──────── GIVEN DATA ────────

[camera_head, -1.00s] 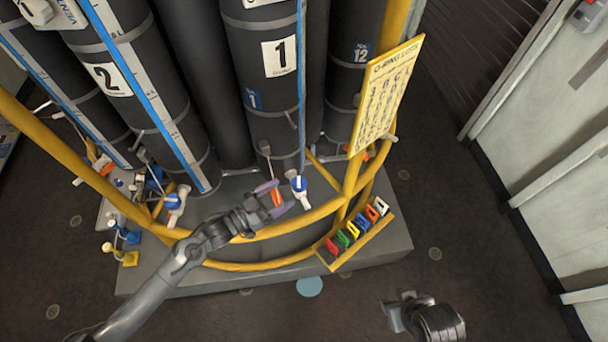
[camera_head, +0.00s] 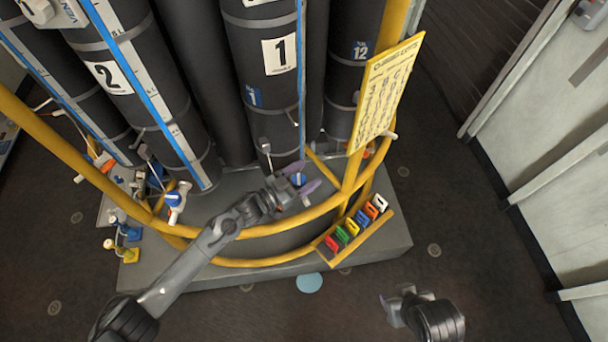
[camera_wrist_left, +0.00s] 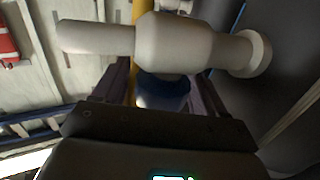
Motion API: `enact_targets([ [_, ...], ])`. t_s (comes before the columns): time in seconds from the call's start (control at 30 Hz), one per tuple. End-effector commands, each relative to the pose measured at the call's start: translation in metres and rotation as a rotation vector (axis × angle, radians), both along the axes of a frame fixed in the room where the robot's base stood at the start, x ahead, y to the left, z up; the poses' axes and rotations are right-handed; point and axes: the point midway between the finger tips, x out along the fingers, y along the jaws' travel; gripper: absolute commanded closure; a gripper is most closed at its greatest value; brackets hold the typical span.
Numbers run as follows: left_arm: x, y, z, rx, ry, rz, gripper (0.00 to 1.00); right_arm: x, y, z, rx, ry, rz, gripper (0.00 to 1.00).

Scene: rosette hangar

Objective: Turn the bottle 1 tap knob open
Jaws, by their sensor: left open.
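Bottle 1 (camera_head: 254,60) is a dark upright cylinder with a white "1" label. At its foot is its tap, with a blue knob (camera_head: 299,180). My left gripper (camera_head: 302,178) is open at the tap, with its purple-tinted fingers on either side of the blue knob. In the left wrist view the white tap body (camera_wrist_left: 180,42) lies across the top, and the blue knob (camera_wrist_left: 163,92) sits between the fingers, partly hidden by my gripper. I cannot tell if the fingers touch it. My right gripper (camera_head: 396,306) is low at the right, away from the bottles; its jaws are unclear.
A yellow rail (camera_head: 285,226) curves in front of the bottles, below my left wrist. A tray of coloured clips (camera_head: 352,236) and a yellow sign (camera_head: 386,92) are to the right. Bottle 2 (camera_head: 150,85), with its own tap (camera_head: 174,202), stands left. The floor at right is open.

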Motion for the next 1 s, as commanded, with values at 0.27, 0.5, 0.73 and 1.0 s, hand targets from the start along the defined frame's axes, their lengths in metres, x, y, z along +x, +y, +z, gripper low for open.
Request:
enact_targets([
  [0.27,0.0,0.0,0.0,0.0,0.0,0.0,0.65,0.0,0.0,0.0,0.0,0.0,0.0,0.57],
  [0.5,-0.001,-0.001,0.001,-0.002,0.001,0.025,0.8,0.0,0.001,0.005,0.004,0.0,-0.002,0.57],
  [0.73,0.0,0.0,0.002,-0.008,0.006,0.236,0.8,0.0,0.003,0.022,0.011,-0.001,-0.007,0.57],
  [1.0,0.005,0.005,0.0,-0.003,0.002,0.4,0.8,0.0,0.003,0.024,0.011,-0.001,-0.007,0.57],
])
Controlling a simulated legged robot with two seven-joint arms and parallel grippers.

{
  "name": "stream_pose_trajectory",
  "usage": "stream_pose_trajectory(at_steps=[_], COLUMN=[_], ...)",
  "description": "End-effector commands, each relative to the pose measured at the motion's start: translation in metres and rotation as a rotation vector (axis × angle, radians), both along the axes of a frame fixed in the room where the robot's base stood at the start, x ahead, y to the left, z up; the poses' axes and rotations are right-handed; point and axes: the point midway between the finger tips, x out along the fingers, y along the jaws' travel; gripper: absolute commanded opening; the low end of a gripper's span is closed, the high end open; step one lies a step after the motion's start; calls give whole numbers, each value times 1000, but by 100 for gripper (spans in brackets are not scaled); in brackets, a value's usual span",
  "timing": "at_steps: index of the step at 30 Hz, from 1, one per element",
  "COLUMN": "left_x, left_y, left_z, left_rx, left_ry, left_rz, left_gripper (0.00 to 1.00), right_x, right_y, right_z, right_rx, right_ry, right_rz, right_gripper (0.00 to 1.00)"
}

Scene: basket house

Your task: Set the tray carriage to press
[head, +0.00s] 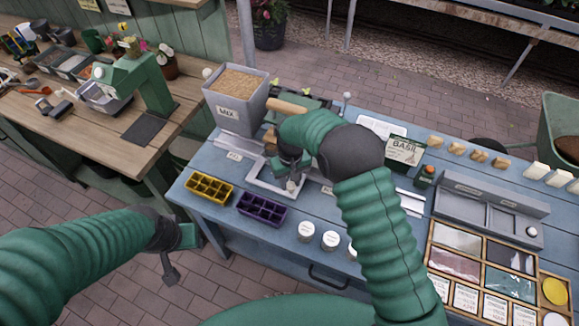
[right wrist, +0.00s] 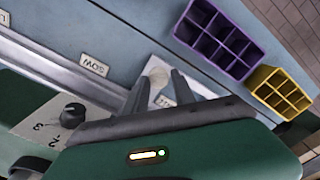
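The tray carriage (head: 264,187) is a pale grey frame on a rail along the blue bench, below the grey MIX hopper (head: 237,104). It also shows in the right wrist view (right wrist: 187,90). A small pale knob (right wrist: 156,73) stands on it. My right gripper (head: 289,178) is low over the carriage's right side. In the right wrist view its fingers (right wrist: 161,76) stand apart with the knob between their tips; contact is not clear. Small position labels lie along the rail, one near the hopper (head: 234,156). My left gripper (head: 176,262) hangs off the bench's front left, its fingers unclear.
A yellow cell tray (head: 209,188) and a purple one (head: 261,209) lie in front of the rail. Several white-lidded jars (head: 306,231) stand right of them. A seed box (head: 480,262) and a BASIL packet (head: 404,151) are at right. A wooden bench (head: 120,125) stands at left.

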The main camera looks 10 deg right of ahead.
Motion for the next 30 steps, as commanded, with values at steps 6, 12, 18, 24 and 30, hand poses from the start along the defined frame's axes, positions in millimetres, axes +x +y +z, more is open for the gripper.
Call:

────────

Please retype the entries above word for word, but only from the line containing "[head, +0.00s]" through the last line, and without the pictures.

[head, +0.00s] 
[right wrist, +0.00s] 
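The tray carriage (head: 264,187) is a pale grey frame on a rail along the blue bench, below the grey MIX hopper (head: 237,104). It also shows in the right wrist view (right wrist: 187,90). A small pale knob (right wrist: 156,73) stands on it. My right gripper (head: 289,178) is low over the carriage's right side. In the right wrist view its fingers (right wrist: 161,76) stand apart with the knob between their tips; contact is not clear. Small position labels lie along the rail, one near the hopper (head: 234,156). My left gripper (head: 176,262) hangs off the bench's front left, its fingers unclear.
A yellow cell tray (head: 209,188) and a purple one (head: 261,209) lie in front of the rail. Several white-lidded jars (head: 306,231) stand right of them. A seed box (head: 480,262) and a BASIL packet (head: 404,151) are at right. A wooden bench (head: 120,125) stands at left.

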The main camera looks 10 deg right of ahead.
Motion for the next 30 steps, as commanded, with values at steps 6, 12, 18, 24 and 30, hand poses from the start along the defined frame's axes, positions in millimetres, axes +x +y +z, more is open for the gripper.
Call:

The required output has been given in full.